> [Brief]:
Repeat the data word for word. Do not include the pictures.

◆ ◆ ◆ ◆ ◆

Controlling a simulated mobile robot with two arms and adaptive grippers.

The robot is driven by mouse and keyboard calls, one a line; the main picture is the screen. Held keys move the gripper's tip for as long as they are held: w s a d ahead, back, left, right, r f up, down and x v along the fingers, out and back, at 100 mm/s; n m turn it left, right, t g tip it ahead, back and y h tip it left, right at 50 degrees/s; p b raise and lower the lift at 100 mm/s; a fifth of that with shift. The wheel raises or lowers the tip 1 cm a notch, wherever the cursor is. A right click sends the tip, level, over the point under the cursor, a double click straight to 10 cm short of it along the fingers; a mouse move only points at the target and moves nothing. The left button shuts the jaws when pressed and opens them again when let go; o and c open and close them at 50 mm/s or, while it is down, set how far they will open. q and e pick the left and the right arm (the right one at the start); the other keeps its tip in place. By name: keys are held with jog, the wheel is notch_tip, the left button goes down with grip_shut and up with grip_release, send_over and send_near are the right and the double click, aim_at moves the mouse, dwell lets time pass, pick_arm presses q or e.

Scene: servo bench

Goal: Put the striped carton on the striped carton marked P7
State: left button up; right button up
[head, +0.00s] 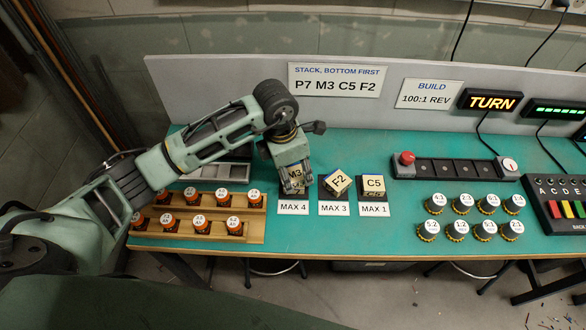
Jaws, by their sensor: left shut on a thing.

◆ ◆ ◆ ◆ ◆

> [In response]:
Controlling a simulated mobile robot with two arms and adaptive grippers.

The robot is driven by mouse and keyboard calls, one a line; the main picture is the screen. Held keys move the gripper's tip for as long as they are held: w s a d ahead, back, left, right, r f up, down and x v along the fingers, out and back, at 100 mm/s; n m turn it left, right, t g tip it ahead, back and y h tip it left, right at 50 degrees/s; p b raise and lower the lift at 100 mm/s; a fifth of that with shift. The wheel raises or lowers the tip 1 cm a notch, wherever the cursor is. A right click sends the tip, level, over the point under the cursor, a double click straight to 10 cm short of it along the fingers; a mouse move only points at the target and moves nothing. The left button shuts the jaws when pressed and opens them again when let go; o and c open and close them at 50 mm/s or, while it is down, set how far they will open. q and e pick the left and the right arm (the right one at the start); the other keeps its tip in place. By name: keys are held with jog, the wheel is notch_tip, the left button goes down with grip_shut and up with grip_release, send_over and send_near are the right and the double click, aim_at moves the mouse, dwell lets time pass, pick_arm presses q or e.

Scene: servo bench

Goal: Put the striped carton on the striped carton marked P7
State: left button up; right button up
[head, +0.00s] 
Jaws, by their sensor: left shut on a thing.

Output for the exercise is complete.